A one-time Portland resident and all-American singer-songwriter, Josh Ritter has built a firm fan base over 16 years of solid song crafting and energetic live shows. In advance of his shows at Revolution Hall, we asked the Idaho native why he's so excited about this age of music—and learned what his inner eye has to do with any of it.

You’ve described your latest album, Sermon on the Rocks, as “messianic oracular honky tonk.” What does that mean?

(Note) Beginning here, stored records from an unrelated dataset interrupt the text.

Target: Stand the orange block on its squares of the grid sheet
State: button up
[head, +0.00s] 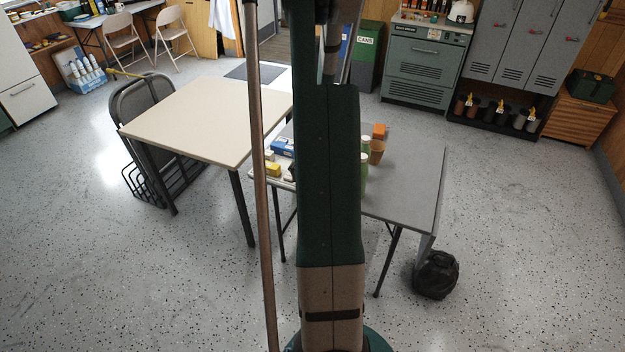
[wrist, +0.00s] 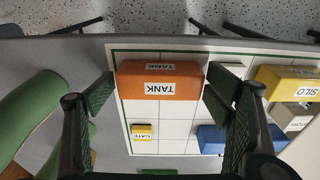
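The orange block (wrist: 160,84), labelled TANK on two faces, is in the wrist view near the table edge at the top of the picture. It lies lengthwise across the picture over a corner of the white grid sheet (wrist: 174,130); I cannot tell whether it touches the sheet. My gripper (wrist: 158,92) is open, with one dark green finger on each side of the block's ends. Gaps show between both fingers and the block. In the head view, my arm hides the gripper and most of the sheet area.
A small yellow GATE block (wrist: 142,130), a blue block (wrist: 213,139) and a yellow SILO block (wrist: 285,78) are nearby. Green cylinders (wrist: 32,112) stand left in the wrist view.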

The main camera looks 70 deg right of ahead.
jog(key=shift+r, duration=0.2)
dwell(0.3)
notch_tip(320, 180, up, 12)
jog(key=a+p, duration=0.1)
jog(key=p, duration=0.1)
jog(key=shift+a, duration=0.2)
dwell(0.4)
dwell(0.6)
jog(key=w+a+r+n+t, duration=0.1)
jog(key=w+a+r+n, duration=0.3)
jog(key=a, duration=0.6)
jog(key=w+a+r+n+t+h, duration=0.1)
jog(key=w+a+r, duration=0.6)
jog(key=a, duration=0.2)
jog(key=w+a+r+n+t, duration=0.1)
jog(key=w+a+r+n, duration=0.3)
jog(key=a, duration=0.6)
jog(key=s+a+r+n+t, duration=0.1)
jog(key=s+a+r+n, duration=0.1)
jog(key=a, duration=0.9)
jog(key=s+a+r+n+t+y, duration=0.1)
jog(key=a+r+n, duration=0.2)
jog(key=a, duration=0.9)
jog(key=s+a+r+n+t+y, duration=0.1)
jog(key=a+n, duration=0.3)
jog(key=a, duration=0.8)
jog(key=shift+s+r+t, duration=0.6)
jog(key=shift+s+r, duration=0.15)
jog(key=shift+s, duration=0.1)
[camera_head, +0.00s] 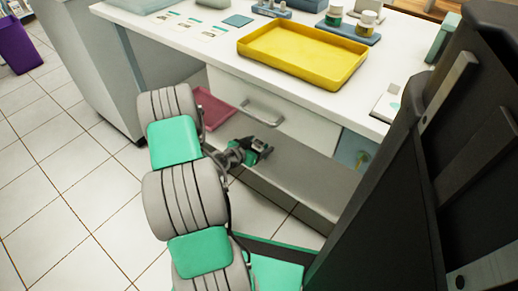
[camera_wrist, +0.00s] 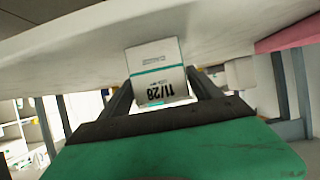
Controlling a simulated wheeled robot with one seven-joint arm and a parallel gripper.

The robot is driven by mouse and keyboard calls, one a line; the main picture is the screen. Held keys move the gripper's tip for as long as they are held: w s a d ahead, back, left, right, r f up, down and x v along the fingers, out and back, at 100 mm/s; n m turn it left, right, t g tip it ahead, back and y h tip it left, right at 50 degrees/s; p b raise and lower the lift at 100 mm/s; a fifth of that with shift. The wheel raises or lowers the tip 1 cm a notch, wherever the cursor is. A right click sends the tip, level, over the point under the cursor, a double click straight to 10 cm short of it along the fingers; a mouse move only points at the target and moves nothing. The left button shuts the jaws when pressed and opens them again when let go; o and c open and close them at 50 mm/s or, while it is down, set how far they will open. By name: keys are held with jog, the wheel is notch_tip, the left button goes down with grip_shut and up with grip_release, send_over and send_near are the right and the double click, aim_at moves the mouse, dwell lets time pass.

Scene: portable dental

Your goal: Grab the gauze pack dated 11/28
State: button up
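The gauze pack (camera_wrist: 158,72) is a small white box with a teal stripe and "11/28" printed on it, upside down in the wrist view. It sits between the two dark fingers of my gripper (camera_wrist: 160,98), which press against its left and right sides. In the head view my gripper (camera_head: 258,149) is low in front of the desk, below the drawer handle. The pack cannot be made out there.
A yellow tray (camera_head: 300,75) lies on the white desk (camera_head: 207,67), with bottles and cards around it. A pink tray (camera_head: 213,112) is low beside my arm. A dark panel (camera_head: 405,190) fills the right. Tiled floor (camera_head: 75,165) is clear at left.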

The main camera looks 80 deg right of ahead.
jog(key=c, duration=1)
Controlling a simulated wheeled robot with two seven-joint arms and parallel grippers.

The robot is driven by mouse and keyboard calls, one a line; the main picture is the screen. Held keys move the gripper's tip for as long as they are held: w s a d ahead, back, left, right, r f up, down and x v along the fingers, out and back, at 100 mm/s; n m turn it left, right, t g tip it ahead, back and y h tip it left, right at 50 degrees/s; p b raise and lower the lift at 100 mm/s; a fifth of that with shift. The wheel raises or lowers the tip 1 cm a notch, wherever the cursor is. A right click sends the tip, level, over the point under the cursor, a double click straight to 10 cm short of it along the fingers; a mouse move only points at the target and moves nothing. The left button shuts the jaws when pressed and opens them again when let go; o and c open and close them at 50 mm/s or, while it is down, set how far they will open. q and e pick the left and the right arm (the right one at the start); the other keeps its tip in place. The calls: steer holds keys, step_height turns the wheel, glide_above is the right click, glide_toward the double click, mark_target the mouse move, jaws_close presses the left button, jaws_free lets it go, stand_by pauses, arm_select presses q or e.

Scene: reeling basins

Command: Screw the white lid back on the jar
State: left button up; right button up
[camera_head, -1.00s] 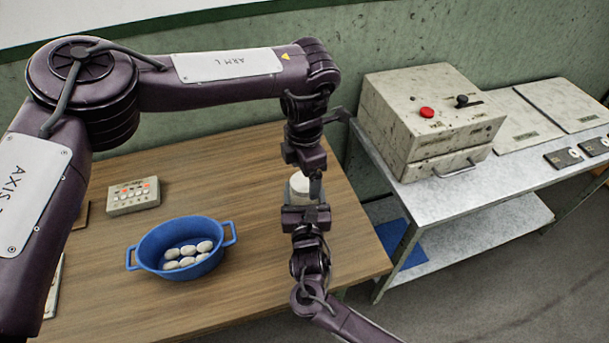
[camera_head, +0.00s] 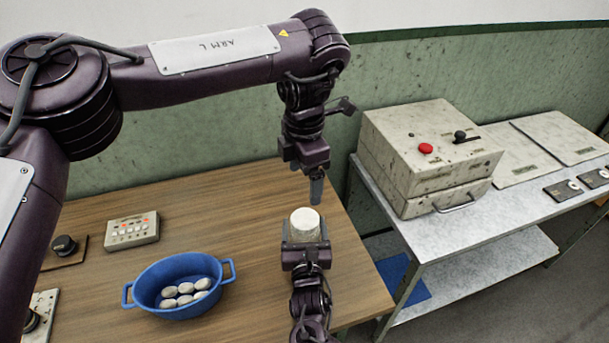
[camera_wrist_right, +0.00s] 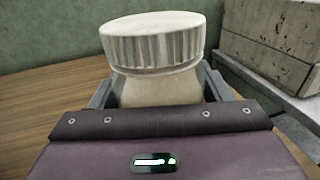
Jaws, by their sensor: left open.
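The white ribbed lid (camera_head: 305,220) sits on top of the jar (camera_wrist_right: 160,90); the lid fills the top of the right wrist view (camera_wrist_right: 155,42). I cannot tell how tightly it is threaded. My right gripper (camera_head: 305,245) has its fingers on both sides of the jar's body, below the lid, and appears shut on it. The jar stands upright over the table's right part. My left gripper (camera_head: 316,190) is open and empty, pointing down just above and behind the lid, apart from it.
A blue two-handled basin (camera_head: 178,300) with several whitish cocoons stands on the wooden table (camera_head: 240,240). A button box (camera_head: 131,231) is behind it. A metal bench (camera_head: 460,228) with a large beige box (camera_head: 430,155) is at the right. The table is clear between basin and jar.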

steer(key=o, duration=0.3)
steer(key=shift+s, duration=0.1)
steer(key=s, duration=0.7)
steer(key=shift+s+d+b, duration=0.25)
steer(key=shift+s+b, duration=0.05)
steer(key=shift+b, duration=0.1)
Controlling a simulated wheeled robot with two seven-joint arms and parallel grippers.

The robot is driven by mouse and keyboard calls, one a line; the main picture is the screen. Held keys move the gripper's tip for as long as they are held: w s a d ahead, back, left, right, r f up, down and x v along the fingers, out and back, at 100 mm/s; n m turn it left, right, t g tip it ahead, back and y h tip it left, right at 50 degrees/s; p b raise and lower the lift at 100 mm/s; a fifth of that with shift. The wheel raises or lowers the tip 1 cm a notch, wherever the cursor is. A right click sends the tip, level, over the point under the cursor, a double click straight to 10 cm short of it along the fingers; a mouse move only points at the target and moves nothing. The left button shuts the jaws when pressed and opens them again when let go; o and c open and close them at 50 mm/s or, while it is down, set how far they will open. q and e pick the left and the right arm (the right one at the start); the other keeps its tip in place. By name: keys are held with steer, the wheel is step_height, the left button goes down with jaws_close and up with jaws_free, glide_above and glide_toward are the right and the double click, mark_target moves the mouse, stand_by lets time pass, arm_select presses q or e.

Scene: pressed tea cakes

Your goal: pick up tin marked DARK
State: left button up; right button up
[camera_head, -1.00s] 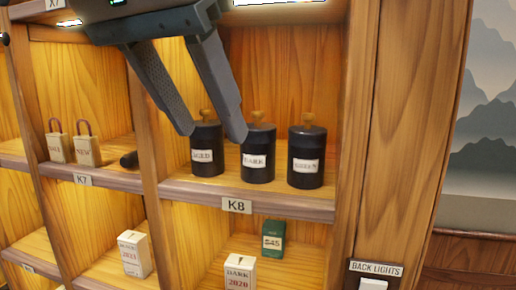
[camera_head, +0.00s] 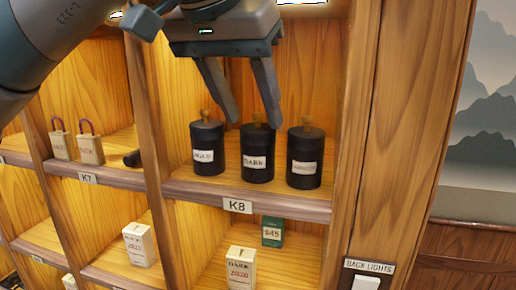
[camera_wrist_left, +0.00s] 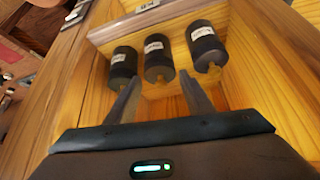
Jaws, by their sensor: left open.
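The black tin marked DARK (camera_head: 257,155) stands upright in the middle of three tins on the K8 shelf. It has a white label and a wooden knob. My left gripper (camera_head: 255,124) is open and empty, its fingers pointing down at the row of tins. In the left wrist view, the middle tin (camera_wrist_left: 158,60) lies between and beyond the open fingertips (camera_wrist_left: 160,85). I see no contact with it. My right gripper is not in view.
A black tin (camera_head: 207,150) stands close on the left and another (camera_head: 305,158) close on the right. Wooden dividers (camera_head: 345,120) flank the compartment. Small boxes, one marked DARK (camera_head: 240,268), stand on the shelf below.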

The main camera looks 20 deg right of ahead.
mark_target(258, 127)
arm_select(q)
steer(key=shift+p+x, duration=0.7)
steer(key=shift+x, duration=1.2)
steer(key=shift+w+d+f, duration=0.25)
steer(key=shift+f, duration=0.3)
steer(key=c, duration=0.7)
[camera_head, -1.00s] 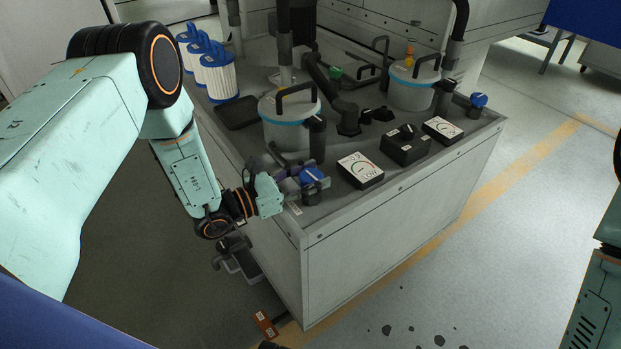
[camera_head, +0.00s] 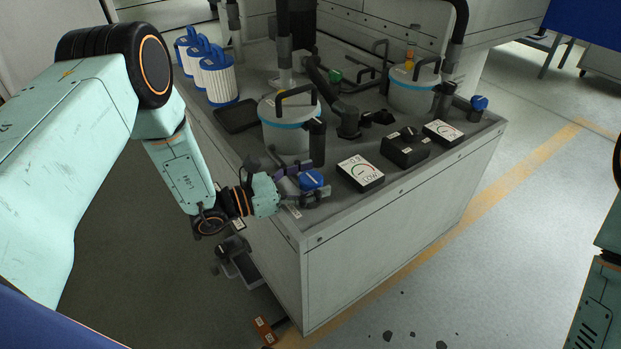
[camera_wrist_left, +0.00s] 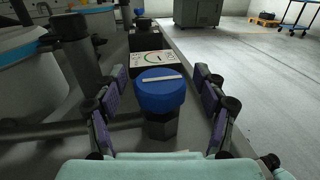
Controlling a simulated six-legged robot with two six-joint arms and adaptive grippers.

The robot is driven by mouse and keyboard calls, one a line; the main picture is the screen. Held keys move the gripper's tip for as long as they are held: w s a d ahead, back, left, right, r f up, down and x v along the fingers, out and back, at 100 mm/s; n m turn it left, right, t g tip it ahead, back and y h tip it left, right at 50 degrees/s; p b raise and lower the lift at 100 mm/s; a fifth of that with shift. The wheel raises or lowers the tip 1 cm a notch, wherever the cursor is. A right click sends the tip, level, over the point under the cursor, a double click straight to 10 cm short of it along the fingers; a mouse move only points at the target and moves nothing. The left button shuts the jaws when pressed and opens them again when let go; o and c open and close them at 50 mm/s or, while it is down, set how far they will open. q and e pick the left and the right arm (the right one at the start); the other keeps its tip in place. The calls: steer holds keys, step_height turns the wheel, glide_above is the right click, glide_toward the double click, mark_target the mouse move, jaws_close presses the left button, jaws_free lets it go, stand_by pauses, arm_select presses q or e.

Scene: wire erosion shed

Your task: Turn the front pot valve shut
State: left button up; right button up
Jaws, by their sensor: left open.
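The front pot valve has a round blue knob (camera_head: 311,180) with a dark body, at the front left corner of the bench beside the front pot (camera_head: 288,133). In the left wrist view the knob (camera_wrist_left: 161,92) carries a white bar that lies nearly crosswise, its right end slightly higher. My left gripper (camera_head: 316,179) is open around the knob. In the left wrist view its purple-padded fingers (camera_wrist_left: 160,80) stand on both sides, with a visible gap on each side. My right gripper is out of view.
A dial gauge (camera_head: 360,172) stands close behind the knob. A black box (camera_head: 405,147) and second gauge (camera_head: 442,133) follow along the bench edge. A rear pot (camera_head: 412,92) has another blue valve knob (camera_head: 478,102). Blue-topped white filters (camera_head: 219,82) stand at the left.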

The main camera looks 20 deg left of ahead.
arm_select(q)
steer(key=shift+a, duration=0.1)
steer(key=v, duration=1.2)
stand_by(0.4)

First of all, it sounded like a lotta fun. I’ve always been a big fan of songs that break out a little bit from the normal confines of a love song, or whatever—I love a love song, I love a lullaby, but I wanted something that had a kind of raucous feel, a kind of holy-roller feel about it. A real guy out there, shaking his hands and preaching—I love that! In a white suit with a disco ball, and some drunk guy hammering the piano behind, I really wanted that. When I was in the studio doing my vocal takes, that’s who I was channeling—whoever that dude was.

So you’re channeling the preacher—what’s the message you’re preaching?

I don’t have a specific moral. Religion has so many morals—too many. We have enough morals. We listen to enough about morals and still don’t seem to be able to live with them or anything, so why try and hold people to that kind of high regard? But mostly what I see in the album is a kind of hopefulness and an expectation that people can treat each other as human beings. Without the need for some sort of high intercessor or some god providing us with supposed moral teachings, we can treat each other well. When we treat each other kindly, we should admire that in ourselves, rather than ascribing it to a god. 

You’re a pretty prolific songwriter—eight albums since 1999, not including EPs and live albums. Where do the songs come from?

I guess I never really know and I never really remember too often why I wrote any of them—it’s like a fugue that comes over you. Like anything you really love, there’s that moment when you go to sleep in it.

But there are times when I use exercises. The big one for me is when I imagine I have another eye inside my head and I look at the iris and I let the iris dilate until it’s super wide, and then I see images flying through it, and I try and catch those images and write them down, whatever they are. Songs like “Young Moses,” that are image-driven—I really go inside for those.

I do feel there’s an underground part of your mind that throws up odd things all the time, and for me it seems to be images that are tarot kind of images—they’re like an image you would see on a flag. They’re not moving, there’s nothing there, they’re just an image.

You’ve published one novel, Bright’s Passage, which Stephen King said reminded him of Ray Bradbury in his prime. Are there more where that came from?

There are times I go through periods and write a hundred pages, and I read back and it’s like nonsense: I don’t know what came over me. So recently I’ve decided that music is what I’m working on, and that weird beautiful sickness of writing a novel is on the back burner. But I know it’s there, and there’s going to be a period of time when I’m off for a year or so and I’m going to hammer it out. I can’t wait.

You became a dad three years ago. Has parenthood changed your approach to your art?

In one way your old creative life is gone; it’s just smashed. You don’t have 12 hours a day to think deep thoughts. But then what you do get are ideas that you have to roll around in your head for eight hours before you get a chance to write them down. Then you scribble them out furiously between dinner and bath time, and at the end of the day you have this thing that you can put a pin in that you did, and it’s beautiful because it’s been rolling in there getting refined all day.

In the end, I think that’s far richer for me than sitting around the whole day drinking a Coke and watching the dog, or just trying to write all day but not getting anything and feeling terrible about it. I may seem to write less, but the quality is feeling better.

You’ve been compared to singer-storytellers like Bob Dylan, but is there anybody making music right now that inspires or thrills you?

There’s so much good music out there. It’s so hard to make a living, but I think the people that are out there now doing it are so good. I love Joanna Newsom—I think she’s doing awesome, awesome stuff. I’m thrilled to be living in the age of Kanye and Jay Z; I feel like we’re all peers together. And I love Kacey Musgraves—her new record is so good—and Strand of Oaks. There’s great stuff right now—I’m so excited about it all! I love Tune-Yards.

I lived in Portland for a short while, not long enough to be really involved enough in the music scene, but Portland is like Brooklyn: you put on a record and somebody [on the record] is from there!

Josh Ritter plays Revolution Hall on Friday, January 22 and Saturday, January 23.